This might have been true in the age of modems and two hours of internet access per day, but not any more.
Most people have exactly one device directly connected to the internet (their router), and that router has hours of downtime per year at most. Most of that downtime (if there is any) is due to electricity outages, and so correlated with downtime of other consumers. When there are no outages, very few consumers can be left without an IP address. I'd expect the savings in IP space to be <1%, although I have no hard data here and might be missing something.
This doesn't apply to cellular carriers, there are plenty of subscribers who maintain their plans but disconnect often. This includes people living abroad (who normally use another country's SIM), or even people who turn off their work phones on weekends.
They won't admit it's static, but it is. I've had the same IP for three years since moving into this house. In that time, I've had power outages lasting for days, IP was still the same. I've replaced my router and the assigned IP didn't change. The only way it can change is if they replace their media converter "fiber jack" or you call or go to their store to ask them to change your IP.
My last 3 ISPs in the UK actually specify static IPv4 addresses as part of the service. My current one (IDnet) allows you to buy a block of 5 or so for a small monthly fee too.
In Slovakia one of the biggest networks used to use "almost static" public IPs for home clients, they were assigned by DHCP and cached for 24 hours, so in the few years we've used them our IP changed twice... but since then they switched home customers to IPv6 using DS-Lite so no public IPv4 anymore...
Not only am I getting a static IPv6 address, I configured the address myself from a random number generator and just request it. (Subject to the prefix I'm assigned, but still.) So really I'm being given a very large number of static addresses to do what I like with.
My UK based ISP provides static IPs by default (v4 & v6!). There's a few aiming at smaller niches that do.
We're relatively unique compared to a lot of countries though, where we have an infrastructure provider that serves basically the whole country with very good to tolerable internet (mostly) - Openreach.
Any ISP can sign up to use Openreach's network & a backhaul provider for providing services, and they usually get handover from their backhaul provider in London. Means we have a lot more small/niche ISPs that can still cover the entire country, and provide unique features - like static IPs or even blocks of static IPs.
There are alternative providers too (lots of 'alt-nets', and virgin media) - they're mostly not so open, though.
It used to be common in Estonia, these days I think it's slightly less so, but the price is in the ballpark of five bucks a month to have a static one.
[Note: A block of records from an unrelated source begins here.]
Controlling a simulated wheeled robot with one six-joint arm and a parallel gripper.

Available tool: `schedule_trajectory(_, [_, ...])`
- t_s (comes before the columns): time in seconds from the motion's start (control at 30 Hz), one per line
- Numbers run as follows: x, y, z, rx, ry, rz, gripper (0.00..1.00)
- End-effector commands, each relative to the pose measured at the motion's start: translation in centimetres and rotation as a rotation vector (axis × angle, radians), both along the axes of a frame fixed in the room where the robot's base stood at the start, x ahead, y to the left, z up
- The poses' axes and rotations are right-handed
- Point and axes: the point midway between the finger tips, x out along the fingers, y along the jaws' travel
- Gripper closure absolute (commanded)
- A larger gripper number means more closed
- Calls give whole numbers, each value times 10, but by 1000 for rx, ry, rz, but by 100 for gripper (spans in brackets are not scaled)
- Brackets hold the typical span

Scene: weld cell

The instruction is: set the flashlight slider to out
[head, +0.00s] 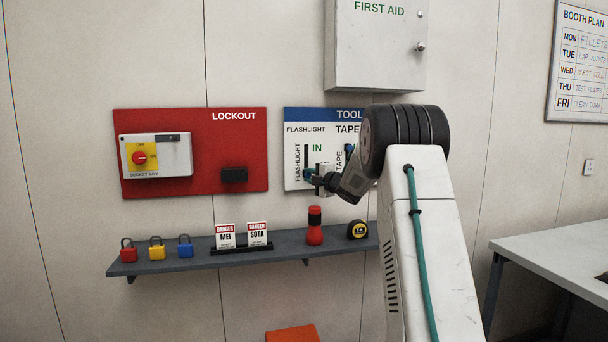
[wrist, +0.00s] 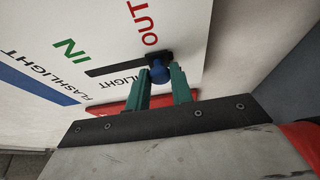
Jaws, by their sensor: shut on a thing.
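The flashlight slider's blue knob (wrist: 158,73) sits on a dark block at the OUT end of its black slot (wrist: 112,69), beside the red word OUT. The green word IN is by the other end of the slot. My gripper (wrist: 161,80) has its teal fingers on both sides of the knob and is shut on it. In the head view, my gripper (head: 309,175) is at the lower part of the slot on the tool board (head: 297,115); there my gripper hides the knob and the word OUT.
A tape slider (head: 348,149) is partly hidden behind my wrist. A red lockout board (head: 200,191) hangs to the left. Below, a grey shelf (head: 190,256) carries padlocks, danger tags, a red-and-black flashlight-like item (head: 315,232) and a tape measure (head: 357,230). A first aid cabinet (head: 375,50) hangs above.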

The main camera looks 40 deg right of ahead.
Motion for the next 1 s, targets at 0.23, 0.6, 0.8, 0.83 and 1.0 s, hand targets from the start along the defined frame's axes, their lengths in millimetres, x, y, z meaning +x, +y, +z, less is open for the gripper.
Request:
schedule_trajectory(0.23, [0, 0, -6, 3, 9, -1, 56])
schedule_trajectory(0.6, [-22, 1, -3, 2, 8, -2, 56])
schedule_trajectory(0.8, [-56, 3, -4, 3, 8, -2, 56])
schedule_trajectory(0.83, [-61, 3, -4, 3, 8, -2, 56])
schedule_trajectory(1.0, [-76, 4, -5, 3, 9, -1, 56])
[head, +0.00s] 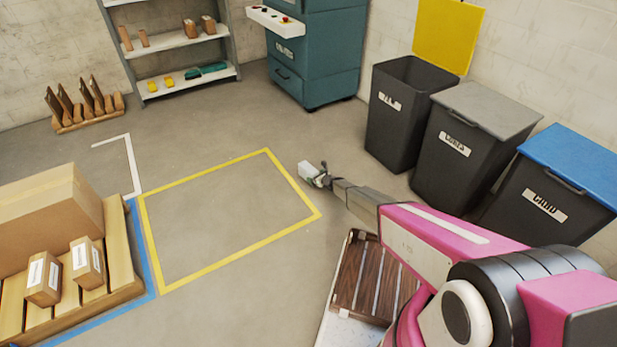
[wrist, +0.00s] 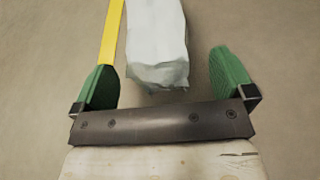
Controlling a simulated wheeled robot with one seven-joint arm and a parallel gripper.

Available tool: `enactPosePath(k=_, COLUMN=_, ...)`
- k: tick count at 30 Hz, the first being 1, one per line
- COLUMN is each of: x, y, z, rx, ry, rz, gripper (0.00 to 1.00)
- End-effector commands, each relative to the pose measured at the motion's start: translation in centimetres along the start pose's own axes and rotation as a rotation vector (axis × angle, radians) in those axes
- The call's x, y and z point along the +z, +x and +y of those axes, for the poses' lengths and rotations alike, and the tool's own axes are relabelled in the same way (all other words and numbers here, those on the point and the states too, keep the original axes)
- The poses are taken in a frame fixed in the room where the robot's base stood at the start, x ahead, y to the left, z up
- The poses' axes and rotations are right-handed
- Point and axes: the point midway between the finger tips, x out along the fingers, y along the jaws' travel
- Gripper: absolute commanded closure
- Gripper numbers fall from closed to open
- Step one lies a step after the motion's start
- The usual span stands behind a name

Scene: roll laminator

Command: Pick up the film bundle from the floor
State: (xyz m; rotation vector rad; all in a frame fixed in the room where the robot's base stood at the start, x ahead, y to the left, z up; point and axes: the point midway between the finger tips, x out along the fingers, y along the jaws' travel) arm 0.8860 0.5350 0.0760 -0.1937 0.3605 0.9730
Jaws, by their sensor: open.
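The film bundle (wrist: 157,40) is a whitish, crumpled, elongated block. In the wrist view it lies ahead of my gripper (wrist: 163,85), with its near end between the two green fingers. The fingers are apart, with a gap on each side of the bundle, and neither visibly touches it.
A yellow floor outline (head: 293,180) runs just left of the bundle. Dark bins (head: 398,110) stand along the right wall, one with its yellow lid up. A pallet (head: 122,270) with boxes is at the left. A brown slatted platform (head: 362,280) lies below my arm. Floor around the bundle is clear.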

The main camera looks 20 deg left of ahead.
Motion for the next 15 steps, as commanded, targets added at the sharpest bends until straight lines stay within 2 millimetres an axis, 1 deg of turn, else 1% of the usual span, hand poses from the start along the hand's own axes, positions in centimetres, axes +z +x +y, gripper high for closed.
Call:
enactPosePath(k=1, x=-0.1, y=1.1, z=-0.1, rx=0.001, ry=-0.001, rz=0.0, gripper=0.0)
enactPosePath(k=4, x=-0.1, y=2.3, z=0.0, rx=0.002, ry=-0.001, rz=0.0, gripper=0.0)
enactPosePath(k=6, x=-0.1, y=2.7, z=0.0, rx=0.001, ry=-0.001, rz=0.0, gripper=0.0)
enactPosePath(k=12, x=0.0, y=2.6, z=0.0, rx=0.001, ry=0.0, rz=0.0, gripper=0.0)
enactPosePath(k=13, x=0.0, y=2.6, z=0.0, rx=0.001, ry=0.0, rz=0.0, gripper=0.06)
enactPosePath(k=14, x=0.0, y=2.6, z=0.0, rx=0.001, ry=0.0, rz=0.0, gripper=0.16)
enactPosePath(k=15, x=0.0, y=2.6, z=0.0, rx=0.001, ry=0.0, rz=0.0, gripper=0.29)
It has many good uses and is definitely not a waste if you need it.
It's a waste for the ISP when 99.9999% of users do not need a static IP address. When users turn off their routers they can reassign the addresses to other users. Not to mention the privacy issues of always using the same address.
Who turns off their router? An ISP needs as many IP addresses as they have customers so there's nothing to gain there. I think assigning a dynamic ip is just a way for ISPs to make people pay more to get a static ip.
Well then 99.9999% of the people don't really need it. But if one decides to run their own mail server at home (to save those 5-10-20 per month for their mailbox) it's worth the trade-off.
> Not to mention the privacy issues of always using the same address.
For me that's the thing. Privacy AND Security. Especially when you got something 'listening'/waiting.
That’s not really the same thing though because your ISP doesn’t gain a usable IP while you’re rebooting it.
The only way ISPs would, would be if their customers routinely turned their router off while they’re not using any electronic devices. But even the older generation I know (80+ years old, no “smart” devices apart from a Samsung tablet or a laptop, depending on the individual) don’t turn their routers off. It’s just not something people do.
In fact if anything, the kind of people who might want to are likely the same kind of people who would get scared to in case it broke something.
The only class of people I think who might, would be ultra tin foil hat paranoid people. And that’s certainly not going to be a large demographic.
So when was the last time you checked for patched-but-not-auto-applied vulnerabilities in your (almost certainly ISP-provided) router?
ISPs don't want things to randomly break for consumers, so are likely to avoid rolling out updates that could potentially go wrong, but all code has vulnerabilities, and this controls access to your internal network.
I think that's too much 9s if you consider everyone who would run a home minecraft server or some other small scale personal server if having a static publicly addressable IP was easy and simple.
In Denmark you can normally buy it for a small extra fee. My previous ISP didn't really understand the meaning of a static IP and announce that after having performed service in the area any customers with static IPs would get a new IP... making it specifically not static.
Most normal households don't get static IPs, but on the other hand they change very infrequently, so they are practically static.
The ISP that services our apartment building has static IPs available. Residential and commercial are just billing SLAs. The actual network equipment treats you exactly the same. It's not like they are rolling a separate fiber for ground floor commercial and residential services.